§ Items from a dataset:
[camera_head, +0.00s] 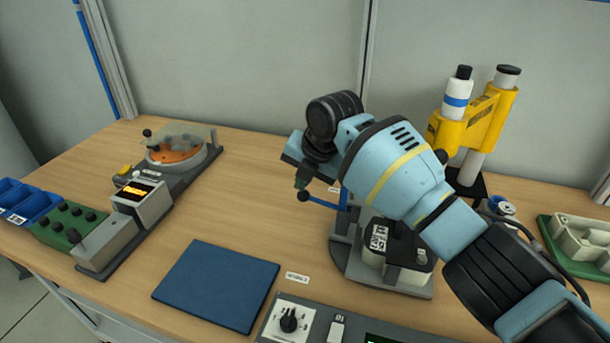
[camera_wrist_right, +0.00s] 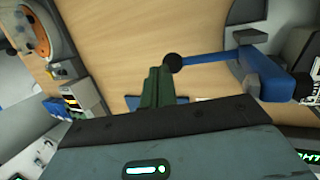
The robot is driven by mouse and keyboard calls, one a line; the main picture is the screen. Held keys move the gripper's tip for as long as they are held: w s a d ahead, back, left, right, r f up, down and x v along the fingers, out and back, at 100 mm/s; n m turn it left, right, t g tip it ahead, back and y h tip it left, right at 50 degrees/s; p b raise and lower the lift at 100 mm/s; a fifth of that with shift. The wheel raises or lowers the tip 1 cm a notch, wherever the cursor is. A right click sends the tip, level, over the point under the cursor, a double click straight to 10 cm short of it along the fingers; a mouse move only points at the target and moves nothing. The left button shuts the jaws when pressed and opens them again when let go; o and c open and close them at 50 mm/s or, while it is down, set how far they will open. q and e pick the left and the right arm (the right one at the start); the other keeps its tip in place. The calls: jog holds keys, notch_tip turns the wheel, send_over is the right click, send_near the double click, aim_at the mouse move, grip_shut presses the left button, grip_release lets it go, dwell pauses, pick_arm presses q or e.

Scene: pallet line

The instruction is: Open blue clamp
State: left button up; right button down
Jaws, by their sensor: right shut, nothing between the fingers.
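The blue clamp (camera_wrist_right: 268,76) has a blue lever arm (camera_wrist_right: 215,56) ending in a black ball knob (camera_wrist_right: 172,62). In the head view its lever (camera_head: 326,203) reaches left from the grey base, with the knob (camera_head: 303,196) at its end. My right arm hides much of the clamp there. My right gripper (camera_head: 301,182) points down right by the knob. In the wrist view its green fingers (camera_wrist_right: 157,74) are shut and empty, with the knob just right of the tips; I cannot tell whether they touch. My left gripper is not in view.
A grey and black labelled unit (camera_head: 395,255) sits on the clamp's base. A yellow double-column device (camera_head: 470,125) stands behind right. A dark blue mat (camera_head: 217,285) lies front left, and a dial panel (camera_head: 290,320) at the front edge. The table's middle left is clear.

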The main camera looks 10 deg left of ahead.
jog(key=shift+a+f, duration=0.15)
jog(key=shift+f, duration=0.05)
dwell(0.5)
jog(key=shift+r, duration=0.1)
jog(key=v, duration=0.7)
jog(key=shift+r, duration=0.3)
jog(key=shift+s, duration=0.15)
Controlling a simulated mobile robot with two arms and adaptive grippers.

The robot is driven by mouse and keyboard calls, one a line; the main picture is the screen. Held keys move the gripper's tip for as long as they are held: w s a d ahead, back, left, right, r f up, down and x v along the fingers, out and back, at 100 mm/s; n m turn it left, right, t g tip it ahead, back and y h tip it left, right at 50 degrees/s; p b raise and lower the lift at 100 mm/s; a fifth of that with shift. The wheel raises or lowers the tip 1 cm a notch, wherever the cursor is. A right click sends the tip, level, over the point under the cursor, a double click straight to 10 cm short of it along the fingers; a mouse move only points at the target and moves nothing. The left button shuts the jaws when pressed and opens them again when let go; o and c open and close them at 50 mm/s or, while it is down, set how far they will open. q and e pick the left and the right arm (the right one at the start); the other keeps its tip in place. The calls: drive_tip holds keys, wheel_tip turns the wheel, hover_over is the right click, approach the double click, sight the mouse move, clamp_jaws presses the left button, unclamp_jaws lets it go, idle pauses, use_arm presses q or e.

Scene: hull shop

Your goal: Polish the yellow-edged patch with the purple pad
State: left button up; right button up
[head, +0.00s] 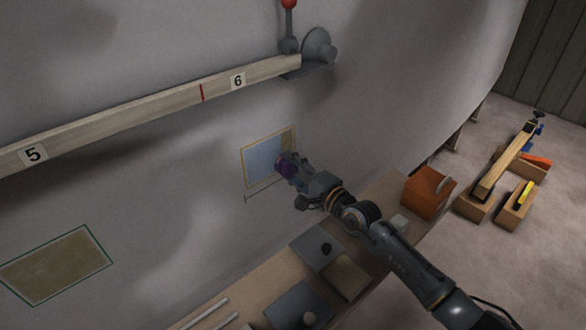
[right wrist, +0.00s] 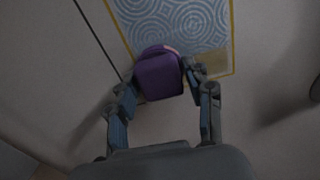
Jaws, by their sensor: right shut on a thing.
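The yellow-edged patch (head: 262,160) is on the grey hull wall, and most of its inside looks bluish. In the right wrist view the patch (right wrist: 185,22) shows a swirl pattern, with a plain brownish area at its lower right corner. The purple pad (right wrist: 160,74) is between the fingers of my right gripper (right wrist: 160,86), which is shut on it. In the head view the pad (head: 286,164) is at the patch's lower right part; whether it touches the surface I cannot tell. My right gripper (head: 300,178) partly hides it. My left gripper is not in view.
A wooden rail (head: 140,110) with numbers 5 and 6 crosses the hull above. A green-edged patch (head: 56,264) is at lower left. A bench below holds grey trays (head: 300,304) and an orange box (head: 428,192). Wooden blocks (head: 500,175) stand on the floor at right.

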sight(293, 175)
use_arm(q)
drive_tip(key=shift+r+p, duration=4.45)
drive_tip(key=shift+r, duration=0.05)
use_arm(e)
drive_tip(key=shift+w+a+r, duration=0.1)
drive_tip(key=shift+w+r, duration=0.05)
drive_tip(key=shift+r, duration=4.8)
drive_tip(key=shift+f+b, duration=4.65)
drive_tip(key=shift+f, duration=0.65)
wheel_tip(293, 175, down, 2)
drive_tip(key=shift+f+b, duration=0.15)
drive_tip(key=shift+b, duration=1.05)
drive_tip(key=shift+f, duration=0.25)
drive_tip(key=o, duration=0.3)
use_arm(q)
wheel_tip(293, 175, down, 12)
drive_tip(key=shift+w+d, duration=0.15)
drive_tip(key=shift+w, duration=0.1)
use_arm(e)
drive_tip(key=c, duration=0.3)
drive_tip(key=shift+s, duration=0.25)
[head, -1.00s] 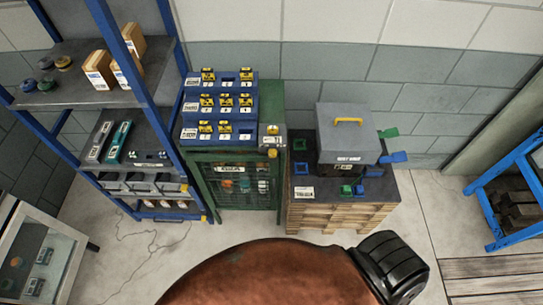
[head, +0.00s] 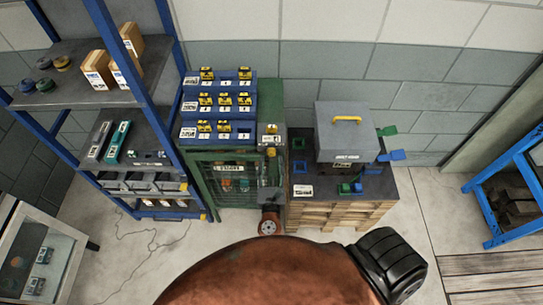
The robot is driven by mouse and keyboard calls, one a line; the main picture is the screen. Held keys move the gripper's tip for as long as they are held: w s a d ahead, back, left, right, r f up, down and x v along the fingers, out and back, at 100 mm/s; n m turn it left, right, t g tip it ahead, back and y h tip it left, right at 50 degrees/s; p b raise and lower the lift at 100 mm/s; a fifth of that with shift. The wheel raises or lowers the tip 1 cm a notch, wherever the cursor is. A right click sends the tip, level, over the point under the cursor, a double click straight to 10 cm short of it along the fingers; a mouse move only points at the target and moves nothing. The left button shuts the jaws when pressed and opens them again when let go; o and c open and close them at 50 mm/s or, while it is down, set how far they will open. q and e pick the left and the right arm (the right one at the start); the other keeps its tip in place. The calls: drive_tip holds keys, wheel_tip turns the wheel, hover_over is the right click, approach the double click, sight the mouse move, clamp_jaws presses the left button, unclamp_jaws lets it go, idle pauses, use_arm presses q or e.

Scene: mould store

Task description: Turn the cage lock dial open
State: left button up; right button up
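The green cage (head: 197,171) stands against the wall, with a mesh door and a white label. A small grey lock box with a yellow-and-dark top (head: 271,130) sits at its upper right corner. It seems to carry the dial, but its setting is too small to read. A small yellow part (head: 271,152) shows just below it. My right gripper (head: 269,188) is dark and small in front of the cage's right edge, below the lock box and apart from it. Its fingers blend into the mesh, so their opening is unclear. My left gripper is out of view.
Blue stepped racks (head: 217,132) with yellow-and-black pieces stand on the cage. A grey box with a yellow handle (head: 346,147) stands on a dark-topped crate to the right. A blue shelf unit (head: 159,110) stands close on the left. A blue frame (head: 507,195) is far right.

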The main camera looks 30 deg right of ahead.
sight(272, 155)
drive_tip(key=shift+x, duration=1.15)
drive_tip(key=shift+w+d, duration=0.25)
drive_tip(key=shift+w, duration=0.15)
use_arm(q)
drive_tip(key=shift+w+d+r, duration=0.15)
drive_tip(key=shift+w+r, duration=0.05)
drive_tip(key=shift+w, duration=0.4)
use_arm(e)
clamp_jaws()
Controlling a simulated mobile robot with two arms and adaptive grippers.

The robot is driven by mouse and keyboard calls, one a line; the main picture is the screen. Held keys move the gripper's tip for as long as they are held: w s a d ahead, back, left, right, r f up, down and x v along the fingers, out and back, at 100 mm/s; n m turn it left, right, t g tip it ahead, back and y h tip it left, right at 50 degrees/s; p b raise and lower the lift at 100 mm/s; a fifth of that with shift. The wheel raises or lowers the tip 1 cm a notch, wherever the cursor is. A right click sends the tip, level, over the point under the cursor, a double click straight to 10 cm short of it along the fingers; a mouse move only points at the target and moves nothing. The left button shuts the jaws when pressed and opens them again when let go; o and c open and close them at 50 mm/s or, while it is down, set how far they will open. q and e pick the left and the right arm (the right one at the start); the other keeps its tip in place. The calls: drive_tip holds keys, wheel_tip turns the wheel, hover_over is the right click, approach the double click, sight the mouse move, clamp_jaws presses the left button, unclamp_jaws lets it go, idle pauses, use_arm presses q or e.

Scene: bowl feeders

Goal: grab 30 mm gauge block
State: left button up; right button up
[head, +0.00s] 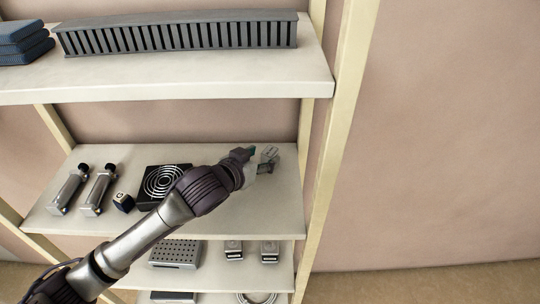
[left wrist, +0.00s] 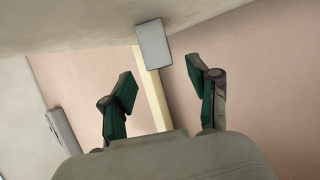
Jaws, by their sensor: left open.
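A small plain grey block (left wrist: 152,44), which looks like the gauge block, shows in the left wrist view beyond the fingertips and roughly in line with the gap between them. My left gripper (left wrist: 163,82) is open with nothing between its green-padded fingers. In the head view the left gripper (head: 259,154) is over the right part of the middle shelf (head: 235,220). There the gripper and small grey shapes overlap, so I cannot clearly make out the block. My right gripper is not in view.
A black fan-like square (head: 160,182), a small dark cube (head: 123,202) and two metal cylinders (head: 68,190) (head: 98,190) lie left on the middle shelf. A long slotted grey bar (head: 180,35) sits on the upper shelf (head: 200,82). A cream post (head: 340,120) stands at right.

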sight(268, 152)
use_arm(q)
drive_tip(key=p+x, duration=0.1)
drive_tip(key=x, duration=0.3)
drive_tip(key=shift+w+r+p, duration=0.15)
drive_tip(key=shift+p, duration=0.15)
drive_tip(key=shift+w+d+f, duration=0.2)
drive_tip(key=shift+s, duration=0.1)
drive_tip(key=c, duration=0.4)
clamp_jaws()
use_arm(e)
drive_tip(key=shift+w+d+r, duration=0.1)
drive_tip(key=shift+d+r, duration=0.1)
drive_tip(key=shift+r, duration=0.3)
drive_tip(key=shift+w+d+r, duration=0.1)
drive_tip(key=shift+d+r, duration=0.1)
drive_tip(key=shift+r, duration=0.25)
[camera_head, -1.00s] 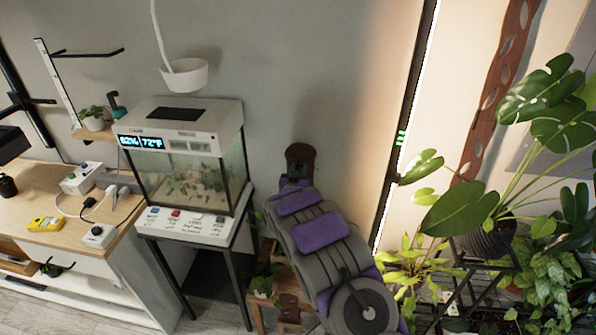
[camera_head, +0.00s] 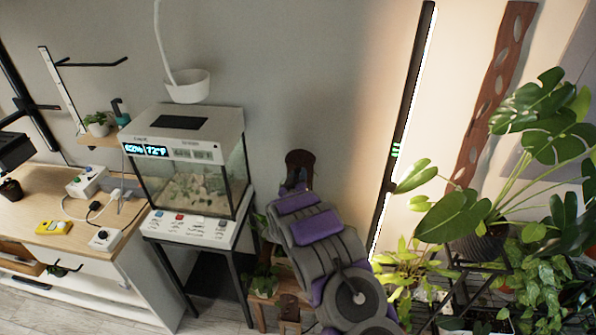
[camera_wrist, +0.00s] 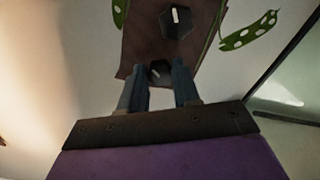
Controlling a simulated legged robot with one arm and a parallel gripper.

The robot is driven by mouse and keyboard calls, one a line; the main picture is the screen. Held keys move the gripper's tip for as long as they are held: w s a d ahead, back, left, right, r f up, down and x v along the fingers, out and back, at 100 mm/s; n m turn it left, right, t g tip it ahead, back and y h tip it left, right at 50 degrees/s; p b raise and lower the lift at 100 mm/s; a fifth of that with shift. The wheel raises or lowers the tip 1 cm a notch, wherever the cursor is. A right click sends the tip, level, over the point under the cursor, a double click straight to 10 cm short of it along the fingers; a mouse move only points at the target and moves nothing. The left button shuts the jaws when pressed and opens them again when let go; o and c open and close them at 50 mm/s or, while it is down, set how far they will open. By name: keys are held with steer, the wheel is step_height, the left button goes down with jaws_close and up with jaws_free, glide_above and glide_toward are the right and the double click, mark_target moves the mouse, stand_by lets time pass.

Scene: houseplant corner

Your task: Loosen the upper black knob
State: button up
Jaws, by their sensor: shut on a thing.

§ EXERCISE OBJECTIVE: From the records above, quote only the lines running from the line with "Scene: pallet line" to the line with "State: left button up; right button down", both lines included.

§ THE RESPONSE:
Scene: pallet line

The instruction is: Open blue clamp
State: left button up; right button down

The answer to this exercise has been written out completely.